Fragrant Noodle Soup with Tofu and Sweet Pork

March 30, 2012 § 2 Comments

Last weekend I did something that I hadn’t done in a decade (such a shame).  I boarded a plane alone.  That plane took me from Seattle, over the clouds, to the desert.  It was my first trip to Arizona, a place that may be the exact opposite of the Northwest in March.  Green, wet evergreens were replaced by looming red rocks and dusty scrub.  Instead of low, heavy clouds there was vast blue sky.  And that blazing sun. I expected to feel sad to say goodbye to the sun and to return to a certain fate of months more of rain and gray in Seattle.  But when the plane descended through the clouds we were treated to an amazing view of Mount St Helens (I think).  And in just another moment we were over Lake Washington and my very own Seward Park, a dense forest right in the middle of my Emerald city.  Oh crud, I realized.  It’s happened. I’m a Seattleite.   Next thing I know I’ll be buying rain pants.

The truth of the matter is, I’ve adjusted to the constant drizzle and Seattle’s eternal spring that spans from February to July.  With that weather come many traditions I could not easily let go of: digging in our soggy garden, late afternoon fires, and big bowls of steamy soup.  Of course, I will still complain about the weather.  Because I’m cranky like that.

This soup is my family’s ultimate comfort food.  When my kid dragged though the door this week with a red snuffly nose, I was so glad I had chicken stock in the freezer.  Fresh from a weekend of being Hannah Morgan, the individual, I was totally ready to dive into nurture mode.  A bowl of this soup, flavored with star anise and ginger, fixes you right up.  This is a very accommodating recipe, so change the ingredients to suit your tastes.  The best part is the array of little bowls filled with delicious bits.  Everyone at the table can dress up their soup just the way they like it.

Fragrant Noodle Soup with Tofu & Sweet Pork

Serves 4

INGREDIENTS

For the soup:

6 C chicken stock

2″ piece of ginger, peeled & sliced

4 pods of star anise

10 stalks of cilantro

1/4 C fish sauce

8 oz tofu, fried or fresh

1 lb dried flat rice noodles

For the pork (from a recipe by Jeffrey Alford & Naomi Duguid):

1 lb ground pork

2 Tbsp tamarind paste dissolved in 1/2 C warm water

2 Tbsp canola oil

3/4 C shallots, minced

4 cloves garlic, minced

4 Tbsp brown sugar

2 Tbsp fish sauce

1 tsp salt

2 inch piece of ginger, peeled & minced

1/4 C roasted peanuts, finely chopped

For garnish:

fried shallots

2 C napa cabbage, shredded

4 scallions, white and light green parts only, minced

1/2 C cilantro, finely chopped

1/2 C roasted peanuts, finely chopped

1 lime, cut into eighths

fish sauce

chili sauce

METHOD

For the Soup

1. Add the chicken stock, ginger, star anise, cilantro and fish sauce to a stock pot.  Bring to a boil, then reduce to a simmer while you prepare the pork, or about 30 minutes.

2. Bring a large pot of water to boil and cook noodles until they’re just soft, about 3 minutes.  Drain and set aside.

For the Pork

1. Heat the canola oil in a frying pan over high heat.  Add the shallots and garlic and stir-fry until golden.  Add the pork and cook until it changes color, about 5 minutes.  Add the sugar, the tamarind juice, the fish sauce & salt and cook until most of the liquid has evaporated, about 5 minutes.

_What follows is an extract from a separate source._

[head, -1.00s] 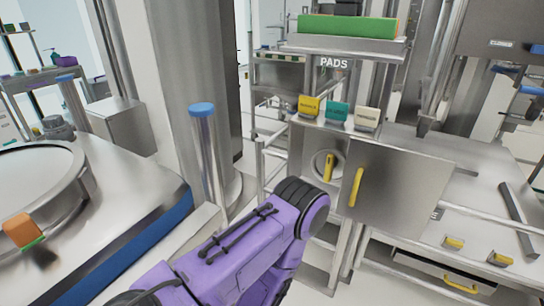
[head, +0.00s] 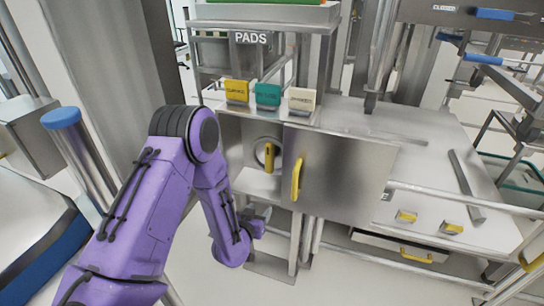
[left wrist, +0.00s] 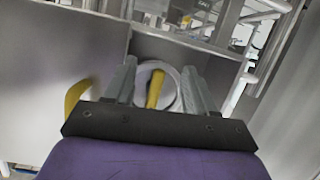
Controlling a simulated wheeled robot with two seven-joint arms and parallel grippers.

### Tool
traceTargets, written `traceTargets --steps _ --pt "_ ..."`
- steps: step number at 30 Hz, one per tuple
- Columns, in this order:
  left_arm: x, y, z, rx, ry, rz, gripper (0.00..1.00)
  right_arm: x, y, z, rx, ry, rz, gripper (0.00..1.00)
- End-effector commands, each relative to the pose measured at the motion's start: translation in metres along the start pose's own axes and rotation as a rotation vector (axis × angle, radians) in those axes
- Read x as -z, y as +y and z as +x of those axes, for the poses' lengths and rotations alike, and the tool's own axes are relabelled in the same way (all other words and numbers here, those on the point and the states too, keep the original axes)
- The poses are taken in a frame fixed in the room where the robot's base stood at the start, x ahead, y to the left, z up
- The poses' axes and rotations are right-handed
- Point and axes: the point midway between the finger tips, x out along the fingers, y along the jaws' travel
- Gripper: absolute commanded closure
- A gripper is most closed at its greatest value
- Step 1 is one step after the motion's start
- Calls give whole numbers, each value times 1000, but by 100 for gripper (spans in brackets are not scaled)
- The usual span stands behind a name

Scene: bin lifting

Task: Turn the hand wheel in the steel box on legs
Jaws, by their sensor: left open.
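The steel box on legs (head: 235,128) stands in the middle of the head view, its door (head: 345,178) swung open to the right. The round hand wheel (head: 278,150) with its yellow grip (head: 268,158) shows inside the opening. My left arm reaches in front of the box from the left and bends downward; its fingers are not clear in the head view. In the left wrist view my left gripper (left wrist: 159,68) is open. The wheel (left wrist: 173,92) and its yellow grip (left wrist: 155,89) appear between the fingers, apparently beyond them. My right gripper is not in view.
The open door's yellow handle (head: 297,179) sticks out right of the opening. Yellow, green and white label blocks stand on the box. A blue-capped post (head: 85,150) is at left. A steel bench (head: 440,150) with a rail is at right.

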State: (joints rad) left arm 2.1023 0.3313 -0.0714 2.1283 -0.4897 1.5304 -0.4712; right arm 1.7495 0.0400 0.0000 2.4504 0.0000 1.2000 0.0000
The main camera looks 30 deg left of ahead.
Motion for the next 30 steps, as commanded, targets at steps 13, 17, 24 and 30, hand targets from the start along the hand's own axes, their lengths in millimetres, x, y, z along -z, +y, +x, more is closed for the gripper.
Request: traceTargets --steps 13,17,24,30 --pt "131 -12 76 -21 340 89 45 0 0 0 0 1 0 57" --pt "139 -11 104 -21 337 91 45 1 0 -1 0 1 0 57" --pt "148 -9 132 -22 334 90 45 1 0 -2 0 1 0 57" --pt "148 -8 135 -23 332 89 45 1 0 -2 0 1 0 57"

Add the ginger & peanuts a cook for another minute or two.  Pour the mixture into a bowl until ready to serve.

To Serve

1. Use a slotted spoon to remove the aromatics from the pot of broth. Add noodles & tofu to each person’s bowl, and pour the broth over.  Arrange the pork and the garnishes in bowls at the dinner table and allow each diner to customize their bowl of soup.